‘Disputes know no borders’ CIArb cross border mediation event

The Chartered Institute of Arbitrators has watched with keen interest as the landscape of dispute resolution has changed on both sides of the border in Ireland. In many instances the context may be different, for example, construction, commercial or family disputes, but the constant and consistent theme of alternative dispute resolution remains as steadfast as ever.

In the last year alone the media has been awash with articles with headlines such as “See you out of court” or “mediation, mediation, mediation”, and it clear that the alternative dispute resolution message is finally getting through to even the most cynical minds.

So what has changed? The answer comes from a variety of sources ranging from enlightened advice, financial common sense, well drafted contracts, through to new legislative initiatives. The Chartered Institute of Arbitrators has watched as lip service has been paid to theory of alternative dispute resolution, but not the practice because it relied on disputing parties to try to resolve differences on a voluntary basis. Now however the rules are changing and slowly but surely a “legal requirement” or a court invitation to attempt to resolve disputes by way of alternative dispute resolution techniques such as mediation is fast becoming the rule rather than the exception.

In Northern Ireland this year the Cross Border Mediation (Regulations) Northern Ireland 2011 were passed into law in April. These Regulations implement Directive 2008/52/ECof the European Parliament and of the Council on certain aspects of mediation in civil and commercial matters, which applies to cross border disputes.

Local companies and businesses engaged in cross-border trade should be familiar with the new Regulations as they may impact upon them in the event of a commercial dispute and thus a sound working knowledge of alternative dispute resolution techniques in a cross-border context becomes an invaluable asset.

The Chartered Institute of Arbitrators is holding a one day conference on alternative dispute resolution in relation to cross border disputes from a variety of perspectives – commercial, employment, sport and so on, on 29th September in the Hilton Hotel Belfast. The conference will feature speakers including the Minister for Justice, industry specialists and members of the judiciary.

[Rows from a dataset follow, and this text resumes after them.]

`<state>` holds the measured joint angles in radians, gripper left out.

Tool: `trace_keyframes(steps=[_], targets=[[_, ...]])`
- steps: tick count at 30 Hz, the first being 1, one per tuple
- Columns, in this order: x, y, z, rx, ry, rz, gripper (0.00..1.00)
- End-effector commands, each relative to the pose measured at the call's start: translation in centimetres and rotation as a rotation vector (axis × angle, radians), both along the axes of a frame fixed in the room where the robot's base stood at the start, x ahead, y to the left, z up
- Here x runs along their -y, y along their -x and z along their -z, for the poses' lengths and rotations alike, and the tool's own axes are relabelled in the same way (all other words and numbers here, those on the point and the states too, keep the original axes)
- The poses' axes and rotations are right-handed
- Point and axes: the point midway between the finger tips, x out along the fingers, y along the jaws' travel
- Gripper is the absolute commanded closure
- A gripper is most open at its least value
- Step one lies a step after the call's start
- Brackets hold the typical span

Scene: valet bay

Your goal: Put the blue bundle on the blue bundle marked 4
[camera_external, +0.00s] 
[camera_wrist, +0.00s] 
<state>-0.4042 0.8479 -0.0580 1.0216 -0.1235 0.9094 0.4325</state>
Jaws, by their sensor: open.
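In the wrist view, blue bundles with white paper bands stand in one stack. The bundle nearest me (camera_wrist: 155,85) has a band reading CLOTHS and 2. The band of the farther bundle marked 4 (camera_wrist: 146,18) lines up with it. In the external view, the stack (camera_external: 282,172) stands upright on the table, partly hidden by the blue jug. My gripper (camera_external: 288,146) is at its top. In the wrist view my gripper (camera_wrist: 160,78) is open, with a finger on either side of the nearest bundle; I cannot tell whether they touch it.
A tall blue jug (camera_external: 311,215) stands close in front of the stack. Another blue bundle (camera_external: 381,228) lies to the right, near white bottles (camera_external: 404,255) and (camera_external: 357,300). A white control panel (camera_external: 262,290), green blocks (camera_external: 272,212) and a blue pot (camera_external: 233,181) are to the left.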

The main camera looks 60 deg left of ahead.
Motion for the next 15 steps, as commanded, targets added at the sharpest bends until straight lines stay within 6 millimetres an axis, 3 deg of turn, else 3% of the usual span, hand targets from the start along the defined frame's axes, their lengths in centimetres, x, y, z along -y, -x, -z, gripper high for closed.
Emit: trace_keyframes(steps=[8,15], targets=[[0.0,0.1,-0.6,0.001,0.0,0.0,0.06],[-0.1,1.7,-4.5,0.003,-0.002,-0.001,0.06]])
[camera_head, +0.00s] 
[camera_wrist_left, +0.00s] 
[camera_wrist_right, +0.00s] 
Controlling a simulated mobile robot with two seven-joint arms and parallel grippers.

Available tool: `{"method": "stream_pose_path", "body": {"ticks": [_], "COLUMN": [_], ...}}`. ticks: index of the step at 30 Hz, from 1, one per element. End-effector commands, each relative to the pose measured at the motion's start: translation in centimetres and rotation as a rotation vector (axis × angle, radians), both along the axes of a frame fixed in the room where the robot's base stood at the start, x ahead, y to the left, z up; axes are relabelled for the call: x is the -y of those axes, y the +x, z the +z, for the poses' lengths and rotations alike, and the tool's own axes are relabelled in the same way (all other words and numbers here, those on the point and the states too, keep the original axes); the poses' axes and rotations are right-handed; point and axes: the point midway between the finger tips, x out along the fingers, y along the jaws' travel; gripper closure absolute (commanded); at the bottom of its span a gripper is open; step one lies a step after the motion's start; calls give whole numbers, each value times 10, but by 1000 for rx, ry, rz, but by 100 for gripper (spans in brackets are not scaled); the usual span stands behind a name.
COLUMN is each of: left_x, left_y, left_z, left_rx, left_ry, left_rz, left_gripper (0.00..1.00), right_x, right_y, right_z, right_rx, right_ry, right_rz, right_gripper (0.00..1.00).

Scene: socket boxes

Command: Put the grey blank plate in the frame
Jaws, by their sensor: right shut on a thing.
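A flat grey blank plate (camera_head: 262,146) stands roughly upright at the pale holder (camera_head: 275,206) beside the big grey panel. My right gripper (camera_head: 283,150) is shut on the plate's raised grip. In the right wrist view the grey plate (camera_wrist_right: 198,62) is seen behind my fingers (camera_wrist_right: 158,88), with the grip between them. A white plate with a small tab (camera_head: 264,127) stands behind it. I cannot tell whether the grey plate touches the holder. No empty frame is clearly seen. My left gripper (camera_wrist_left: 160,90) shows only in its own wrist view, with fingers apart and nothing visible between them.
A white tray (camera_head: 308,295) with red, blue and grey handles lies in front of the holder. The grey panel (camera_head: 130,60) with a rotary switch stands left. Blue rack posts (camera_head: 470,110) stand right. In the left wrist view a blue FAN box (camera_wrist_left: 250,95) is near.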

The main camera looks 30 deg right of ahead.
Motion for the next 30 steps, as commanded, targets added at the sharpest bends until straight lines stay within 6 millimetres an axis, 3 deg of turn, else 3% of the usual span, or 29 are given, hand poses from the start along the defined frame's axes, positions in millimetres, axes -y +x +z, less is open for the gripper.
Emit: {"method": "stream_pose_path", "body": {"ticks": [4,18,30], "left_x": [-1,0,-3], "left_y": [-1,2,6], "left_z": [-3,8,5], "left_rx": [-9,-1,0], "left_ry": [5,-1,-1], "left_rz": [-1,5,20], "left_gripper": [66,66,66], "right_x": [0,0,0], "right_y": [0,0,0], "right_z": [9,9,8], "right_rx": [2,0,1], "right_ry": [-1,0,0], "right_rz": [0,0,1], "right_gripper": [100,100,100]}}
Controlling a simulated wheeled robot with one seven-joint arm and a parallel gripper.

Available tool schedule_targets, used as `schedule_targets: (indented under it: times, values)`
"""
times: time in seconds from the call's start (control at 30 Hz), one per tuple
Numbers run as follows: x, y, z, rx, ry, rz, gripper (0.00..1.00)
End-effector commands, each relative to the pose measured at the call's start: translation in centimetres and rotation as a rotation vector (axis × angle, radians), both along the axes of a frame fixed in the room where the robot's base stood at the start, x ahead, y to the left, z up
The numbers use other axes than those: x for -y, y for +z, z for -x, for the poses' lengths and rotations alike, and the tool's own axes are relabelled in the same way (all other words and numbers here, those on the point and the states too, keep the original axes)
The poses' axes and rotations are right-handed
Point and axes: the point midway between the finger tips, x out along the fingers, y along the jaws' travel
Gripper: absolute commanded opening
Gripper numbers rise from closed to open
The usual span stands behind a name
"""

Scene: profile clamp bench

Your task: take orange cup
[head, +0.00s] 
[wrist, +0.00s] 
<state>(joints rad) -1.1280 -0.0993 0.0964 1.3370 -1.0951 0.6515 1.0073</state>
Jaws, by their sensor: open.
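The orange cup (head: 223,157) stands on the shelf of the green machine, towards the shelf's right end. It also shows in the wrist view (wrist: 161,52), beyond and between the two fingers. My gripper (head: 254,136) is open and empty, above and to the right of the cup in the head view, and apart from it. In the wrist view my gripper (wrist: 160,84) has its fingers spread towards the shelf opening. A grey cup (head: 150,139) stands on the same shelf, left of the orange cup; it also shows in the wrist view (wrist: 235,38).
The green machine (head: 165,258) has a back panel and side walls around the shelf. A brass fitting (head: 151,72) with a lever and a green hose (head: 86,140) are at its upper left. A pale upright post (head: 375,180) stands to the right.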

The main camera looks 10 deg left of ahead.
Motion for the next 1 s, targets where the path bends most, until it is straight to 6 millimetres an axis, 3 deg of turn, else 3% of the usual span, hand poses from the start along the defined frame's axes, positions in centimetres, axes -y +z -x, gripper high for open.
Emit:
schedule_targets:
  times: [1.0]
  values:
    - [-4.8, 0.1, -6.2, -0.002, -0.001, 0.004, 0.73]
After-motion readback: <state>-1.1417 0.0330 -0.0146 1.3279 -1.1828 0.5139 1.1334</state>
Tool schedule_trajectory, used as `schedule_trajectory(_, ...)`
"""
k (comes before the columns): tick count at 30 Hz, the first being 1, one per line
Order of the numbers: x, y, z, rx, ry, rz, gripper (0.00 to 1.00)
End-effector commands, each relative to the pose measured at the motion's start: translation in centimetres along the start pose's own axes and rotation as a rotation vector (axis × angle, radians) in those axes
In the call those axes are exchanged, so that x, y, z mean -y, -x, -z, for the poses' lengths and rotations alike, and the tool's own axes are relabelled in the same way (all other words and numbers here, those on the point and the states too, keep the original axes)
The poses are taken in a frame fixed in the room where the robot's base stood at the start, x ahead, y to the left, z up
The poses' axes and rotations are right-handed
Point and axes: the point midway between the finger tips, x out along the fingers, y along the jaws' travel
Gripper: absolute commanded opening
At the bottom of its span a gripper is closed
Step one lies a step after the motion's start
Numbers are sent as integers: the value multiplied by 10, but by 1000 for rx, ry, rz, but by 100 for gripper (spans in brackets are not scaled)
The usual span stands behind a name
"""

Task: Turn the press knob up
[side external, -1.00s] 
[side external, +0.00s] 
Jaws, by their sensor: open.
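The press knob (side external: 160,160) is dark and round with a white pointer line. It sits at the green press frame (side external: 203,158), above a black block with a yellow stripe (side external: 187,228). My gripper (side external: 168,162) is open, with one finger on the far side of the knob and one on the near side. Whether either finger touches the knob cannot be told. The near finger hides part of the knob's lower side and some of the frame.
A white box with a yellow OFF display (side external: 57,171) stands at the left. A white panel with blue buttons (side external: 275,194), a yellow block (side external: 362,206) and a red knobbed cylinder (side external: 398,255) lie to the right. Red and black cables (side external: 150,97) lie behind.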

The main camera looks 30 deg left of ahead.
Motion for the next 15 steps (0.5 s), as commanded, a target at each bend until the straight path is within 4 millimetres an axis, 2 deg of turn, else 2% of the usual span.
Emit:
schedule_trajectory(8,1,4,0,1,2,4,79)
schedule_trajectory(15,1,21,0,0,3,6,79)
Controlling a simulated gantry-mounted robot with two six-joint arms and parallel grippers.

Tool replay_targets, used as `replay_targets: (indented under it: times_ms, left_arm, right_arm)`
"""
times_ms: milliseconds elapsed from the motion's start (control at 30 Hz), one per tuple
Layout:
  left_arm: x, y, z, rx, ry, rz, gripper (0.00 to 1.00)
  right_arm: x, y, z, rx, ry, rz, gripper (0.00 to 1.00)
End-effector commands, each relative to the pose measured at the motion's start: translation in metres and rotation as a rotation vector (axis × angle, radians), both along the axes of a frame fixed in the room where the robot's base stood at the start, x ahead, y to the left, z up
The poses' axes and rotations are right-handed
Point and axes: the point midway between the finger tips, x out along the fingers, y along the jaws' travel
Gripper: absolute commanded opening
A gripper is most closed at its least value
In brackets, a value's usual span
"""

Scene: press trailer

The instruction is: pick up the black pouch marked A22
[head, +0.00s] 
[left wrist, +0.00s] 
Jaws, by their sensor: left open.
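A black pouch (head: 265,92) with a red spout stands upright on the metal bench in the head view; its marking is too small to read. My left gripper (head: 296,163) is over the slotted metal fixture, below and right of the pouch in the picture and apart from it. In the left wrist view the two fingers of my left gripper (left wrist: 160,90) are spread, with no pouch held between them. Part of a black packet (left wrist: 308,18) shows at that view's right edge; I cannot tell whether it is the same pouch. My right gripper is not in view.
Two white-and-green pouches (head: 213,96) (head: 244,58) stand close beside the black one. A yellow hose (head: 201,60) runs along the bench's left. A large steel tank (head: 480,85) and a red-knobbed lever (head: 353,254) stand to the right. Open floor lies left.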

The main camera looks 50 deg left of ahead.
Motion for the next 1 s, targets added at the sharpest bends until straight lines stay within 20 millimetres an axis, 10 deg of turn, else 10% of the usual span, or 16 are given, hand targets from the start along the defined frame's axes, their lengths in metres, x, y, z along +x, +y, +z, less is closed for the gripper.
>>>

More information is available here.

If you would like to attend please contact Jarlath Kearney CIArb Event Coordinator on 028 90 321 022 orjarlath.kearney@quigggolden.com or pat.brady@workplacesolutions.ie

Concern about Quinn Bill on construction arbitration (adjudication)

The Construction Contracts Bill  (Click for bill)  was initiated in the Seanad by Feargal Quinn.  A recent report in the SBP suggests that this is likely to be adopted by the government and enacted before the election. It is apparently with the A-G at the moment.

It essentially proposes a system of fast track arbitration, styled as ‘adjudication’ into disputes over contract payments between various parties in the construction chain (‘employer’- main contractor-sub-contractor etc).

While the objective of speeding up disputed payments is a laudable one especially in the current climate facing the construction industry there are significant concerns about the bill within sections of the construction related professions (engineers, architects, surveyors etc) and within the arbitration ‘community’.

In principle it sounds fine; but it draws on a UK model which has been the subject of much criticism, and there are alternative models (New South Wales) which are regarded as superior. Something between the two might be an option.

Notably, the precise limits of the ‘chain’ is an issue.  (Does it include a solicitor drafting a contract at the end of the chain as well as a main and a sub contractor?)

Also there are issues about how a dominant party can abuse the process to strong-arm weaker parties within the tight time frame for the adjudication. This danger is anathema to fair procedure concepts associated with arbitration.

There is no urgency about this Bill. Such a measure is, in principle a good idea but the detail needs to be refined. Little of this was done in the Seanad which in this case at least has reinforced critics as to its role.

Much better to let the civil service do what it does well and extend the period of consultatiom on the measure with a view to bringing an improved version to the Dail later in the year.

A group representing engineers, architects, surveyors etc is very critical of the measure and has made its views known in a paper submitted to the Government. I can make it available (with the approval of the authors) on request.

As a general arbitrator some of the issues involved here are, frankly beyond my experience (and I suspect beyond Senator Quinn’s) but we should not ignore the views of those with practical experience of the operational strengths and weaknesses of existing provision.

But the paper describes how a dual process of adjudication would solve many of the perceived problems with adjudication in the building and construction industry. The proposed dual process is a combination of the existing process of adjudication in NSW, Victoria and Queensland, which is described as the certification process, and the process of adjudication in the UK, NZ and elsewhere: the traditional process.

Under the dual process, the procedure for adjudicating progress claims would be slightly different to the procedure for adjudicating ‘ex–contractual claims’for debt or damages.

This is something which should not be rushed. Better to wait and do it well than just add to a list of swan song enactments. There are dangers in creating legal rights in a situation where there is such uncertainty as to their implications.